GIVEN EXERCISE
List each line of the data that holds the string "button".
►
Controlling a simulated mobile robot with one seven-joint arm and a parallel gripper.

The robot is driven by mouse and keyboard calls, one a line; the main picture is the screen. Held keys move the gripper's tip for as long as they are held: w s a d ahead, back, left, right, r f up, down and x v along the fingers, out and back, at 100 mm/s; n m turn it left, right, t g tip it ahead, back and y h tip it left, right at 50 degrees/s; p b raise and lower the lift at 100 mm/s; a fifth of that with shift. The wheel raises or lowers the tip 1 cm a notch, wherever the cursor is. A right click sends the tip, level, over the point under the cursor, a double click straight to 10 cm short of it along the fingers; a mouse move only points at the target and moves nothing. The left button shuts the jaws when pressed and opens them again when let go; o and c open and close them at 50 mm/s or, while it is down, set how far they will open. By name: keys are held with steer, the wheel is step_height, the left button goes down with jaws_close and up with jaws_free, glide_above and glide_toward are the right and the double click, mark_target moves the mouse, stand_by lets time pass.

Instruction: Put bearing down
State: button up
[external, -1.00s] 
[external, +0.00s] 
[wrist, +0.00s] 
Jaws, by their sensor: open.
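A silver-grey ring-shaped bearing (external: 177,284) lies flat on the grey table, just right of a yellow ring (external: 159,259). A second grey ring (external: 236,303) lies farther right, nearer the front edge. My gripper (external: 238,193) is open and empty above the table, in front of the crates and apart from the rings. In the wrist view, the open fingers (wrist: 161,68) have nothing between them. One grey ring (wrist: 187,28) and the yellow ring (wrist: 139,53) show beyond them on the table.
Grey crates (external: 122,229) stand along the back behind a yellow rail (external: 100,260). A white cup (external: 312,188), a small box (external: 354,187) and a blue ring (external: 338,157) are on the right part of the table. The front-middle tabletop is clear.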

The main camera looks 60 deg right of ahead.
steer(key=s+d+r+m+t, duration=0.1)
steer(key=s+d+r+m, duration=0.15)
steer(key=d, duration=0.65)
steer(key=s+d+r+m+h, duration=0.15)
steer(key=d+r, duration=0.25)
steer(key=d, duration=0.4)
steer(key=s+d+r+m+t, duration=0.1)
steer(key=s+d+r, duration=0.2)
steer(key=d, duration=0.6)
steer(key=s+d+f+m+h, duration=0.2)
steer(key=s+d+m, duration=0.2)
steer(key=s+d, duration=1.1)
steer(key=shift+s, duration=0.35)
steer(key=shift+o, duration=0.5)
◄
SOLUTION FOR THIS TASK
The robot is driven by mouse and keyboard calls, one a line; the main picture is the screen. Held keys move the gripper's tip for as long as they are held: w s a d ahead, back, left, right, r f up, down and x v along the fingers, out and back, at 100 mm/s; n m turn it left, right, t g tip it ahead, back and y h tip it left, right at 50 degrees/s; p b raise and lower the lift at 100 mm/s; a fifth of that with shift. The wheel raises or lowers the tip 1 cm a notch, wherever the cursor is. A right click sends the tip, level, over the point under the cursor, a double click straight to 10 cm short of it along the fingers; a mouse move only points at the target and moves nothing. The left button shuts the jaws when pressed and opens them again when let go; o and c open and close them at 50 mm/s or, while it is down, set how far they will open. By name: keys are held with steer, the wheel is step_height, the left button goes down with jaws_close and up with jaws_free, glide_above and glide_toward are the right and the double click, mark_target moves the mouse, stand_by lets time pass.
State: button up

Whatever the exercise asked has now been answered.